== What you have to do ==
Reproduce all of the material exactly as shown.

--- start of Given material ---

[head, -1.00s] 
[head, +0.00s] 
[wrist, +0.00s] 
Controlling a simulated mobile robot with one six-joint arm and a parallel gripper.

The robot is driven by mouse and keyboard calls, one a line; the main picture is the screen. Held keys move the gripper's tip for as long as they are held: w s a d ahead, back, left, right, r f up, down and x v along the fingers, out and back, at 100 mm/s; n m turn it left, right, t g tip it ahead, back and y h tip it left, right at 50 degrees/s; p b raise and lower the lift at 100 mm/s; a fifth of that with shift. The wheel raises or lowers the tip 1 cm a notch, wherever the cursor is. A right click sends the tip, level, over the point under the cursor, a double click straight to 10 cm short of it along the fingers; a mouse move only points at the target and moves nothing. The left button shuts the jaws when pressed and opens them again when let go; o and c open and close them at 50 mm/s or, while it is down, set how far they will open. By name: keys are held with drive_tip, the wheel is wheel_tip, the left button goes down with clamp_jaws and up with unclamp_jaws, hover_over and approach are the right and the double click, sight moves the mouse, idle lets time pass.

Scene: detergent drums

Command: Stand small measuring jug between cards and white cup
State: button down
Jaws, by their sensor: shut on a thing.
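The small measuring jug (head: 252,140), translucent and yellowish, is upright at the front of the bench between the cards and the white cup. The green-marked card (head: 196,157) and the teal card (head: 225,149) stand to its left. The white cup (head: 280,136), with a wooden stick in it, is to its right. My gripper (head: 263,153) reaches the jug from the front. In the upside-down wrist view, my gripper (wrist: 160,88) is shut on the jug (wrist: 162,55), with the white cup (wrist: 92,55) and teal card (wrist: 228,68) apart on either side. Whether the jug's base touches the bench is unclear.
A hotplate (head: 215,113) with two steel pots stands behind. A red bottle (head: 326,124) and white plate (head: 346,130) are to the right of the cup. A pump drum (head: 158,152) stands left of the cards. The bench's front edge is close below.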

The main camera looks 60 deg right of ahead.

--- end of Given material ---

== Result of the exercise ==
[head, -1.00s] 
[head, +0.00s] 
[wrist, +0.00s] 
Controlling a simulated mobile robot with one six-joint arm and a parallel gripper.

The robot is driven by mouse and keyboard calls, one a line; the main picture is the screen. Held keys move the gripper's tip for as long as they are held: w s a d ahead, back, left, right, r f up, down and x v along the fingers, out and back, at 100 mm/s; n m turn it left, right, t g tip it ahead, back and y h tip it left, right at 50 degrees/s; p b raise and lower the lift at 100 mm/s; a fifth of that with shift. The wheel raises or lowers the tip 1 cm a notch, wherever the cursor is. A right click sends the tip, level, over the point under the cursor, a double click straight to 10 cm short of it along the fingers; a mouse move only points at the target and moves nothing. The left button shuts the jaws when pressed and opens them again when let go; o and c open and close them at 50 mm/s or, while it is down, set how far they will open. By name: keys are held with drive_tip, the wheel is wheel_tip, the left button goes down with clamp_jaws and up with unclamp_jaws, hover_over and approach are the right and the double click, sight moves the mouse, idle lets time pass.

Scene: detergent drums

Command: Stand small measuring jug between cards and white cup
State: button down
Jaws, by their sensor: shut on a thing.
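The small measuring jug (head: 252,140), translucent and yellowish, is upright at the front of the bench between the cards and the white cup. The green-marked card (head: 196,157) and the teal card (head: 225,149) stand to its left. The white cup (head: 280,136), with a wooden stick in it, is to its right. My gripper (head: 263,153) reaches the jug from the front. In the upside-down wrist view, my gripper (wrist: 160,88) is shut on the jug (wrist: 162,55), with the white cup (wrist: 92,55) and teal card (wrist: 228,68) apart on either side. Whether the jug's base touches the bench is unclear.
A hotplate (head: 215,113) with two steel pots stands behind. A red bottle (head: 326,124) and white plate (head: 346,130) are to the right of the cup. A pump drum (head: 158,152) stands left of the cards. The bench's front edge is close below.

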The main camera looks 60 deg right of ahead.

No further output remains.